Tuesday, March 17, 2015

Day 4 (By Sean Walsh and Sara Culhane)

We all awoke from a great night out in Port Douglas and had a wonderful breakfast under the hot sunny sky. We loaded the bus and headed to the Daintree River crocodile solar boat ride. As we traveled down the river we didn't have much luck spotting crocodiles because of the cyclone that recently hit Cairns. The water in the river was too high on the river banks so most were probably in the water. We finally saw a 3 year old crocodile named Eric cooling off on a tree in the shade. Also on the boat we learned about the many different trees, birds, and of course, crocodiles.

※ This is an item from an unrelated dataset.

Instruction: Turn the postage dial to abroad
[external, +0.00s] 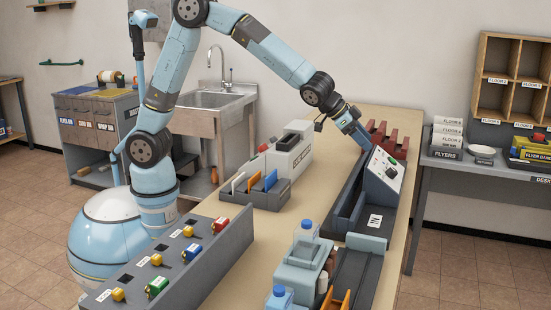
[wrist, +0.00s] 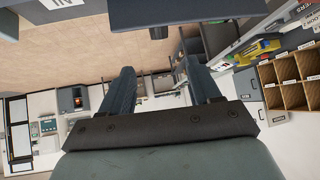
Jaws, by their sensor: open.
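A grey machine with a sloped light panel (external: 384,172) stands on the right part of the table. Its panel carries small green, dark and red controls; the postage dial is too small to make out, and so is its setting. My gripper (external: 359,138) is at the machine's upper left edge, beside the panel, and I cannot tell whether it touches. In the wrist view my gripper (wrist: 161,78) has its two fingers apart with nothing visible between them. A dark machine part (wrist: 160,12) fills the top of that view; the panel's controls are not visible there.
A dark red rack (external: 398,142) stands behind the machine. A label box (external: 290,158) and a letter holder (external: 252,190) are further left. Bottles (external: 305,231) and a long knob panel (external: 180,262) are in front.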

Many different species of trees and birds live among the Daintree river, along with about the 76 species of mangrove trees along the river. We really enjoyed the entire boat trip, without or without lots of crocodiles. 

As we were leaving the area, Ari spotted our first cassowary of the trip. It was just walking near the side of the road, which is lucky because they are endangered and it is quite rare to see one in the bush. Lunch was delicious at a roadside nature center, especially because of all the different animals surrounding us. We ate among many birds and there were reptiles as well. After eating we walked around the back to a pen with wallabies and kangaroos in it that we really sweet and friendly.  

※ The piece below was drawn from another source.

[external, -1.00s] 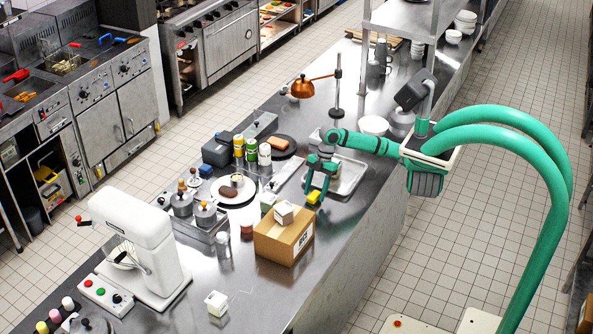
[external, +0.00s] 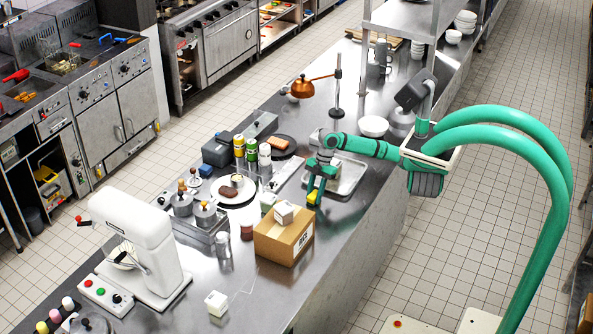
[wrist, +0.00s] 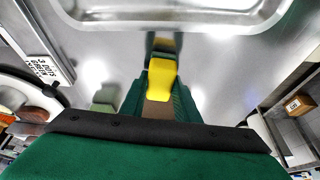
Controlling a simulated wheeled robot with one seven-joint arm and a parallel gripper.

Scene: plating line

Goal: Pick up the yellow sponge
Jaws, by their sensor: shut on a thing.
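The yellow sponge (wrist: 161,76) is between the fingers of my gripper (wrist: 160,98) in the wrist view, with a brown layer showing at its near end. In the external view the sponge (external: 312,197) shows as a small yellow patch at the tips of my gripper (external: 316,190). My gripper is shut on it, low over the steel counter (external: 345,220), just behind the cardboard box. A dark reflection of the sponge shows on the counter in the wrist view. I cannot tell whether the sponge touches the counter.
A plate with food (external: 222,197) and several bottles stand to the left. The counter to the right is clear.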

Our next adventure was visiting Daintree Discovery Center, which is an ecotourism visiting center. As were were being talked to by the owner Pam, another cassowary and it's baby were seen walking through the forest. It was awesome. Pam told us that out of every 4000 guests that walk through the park, one person sees a Cassowary (and no one ever sees a chick!!) 

We learned all about why the center was built and what it has done for the Daintree Rainforest. They have achieved the removal of 40 tons of debris from the forest, including sheds, cement slabs, tynes, water tanks and a water tower. Weeds, oils palms, and debris were all removed in 31 days and the reconstruction began. 1,764 trees were planted in the area. They have done great things for the Daintree Rainforest which allowed endangered species like the cassowary to start making a come back. 

We arrived at where we are spending the night, which is in a cabin like peaceful place. As soon as we arrived and got our suitcases unpacked, we changed into our bathing suits and went right to the river down the road. It was a beautiful river, super clear. We all were hot and bothered being in the humid weather, but as soon as we all got into the water, our moods instantly changed. It was a great time with everyone. Some locals showed us a rock like substance called Ochre.  It is quite the hot commodity and people used to trade for it all over Australia.  It is used as face paint in the aborigine culture.  
We had a wonderful dinner and played a card game all together. Each day has been truly amazing in this beautiful country.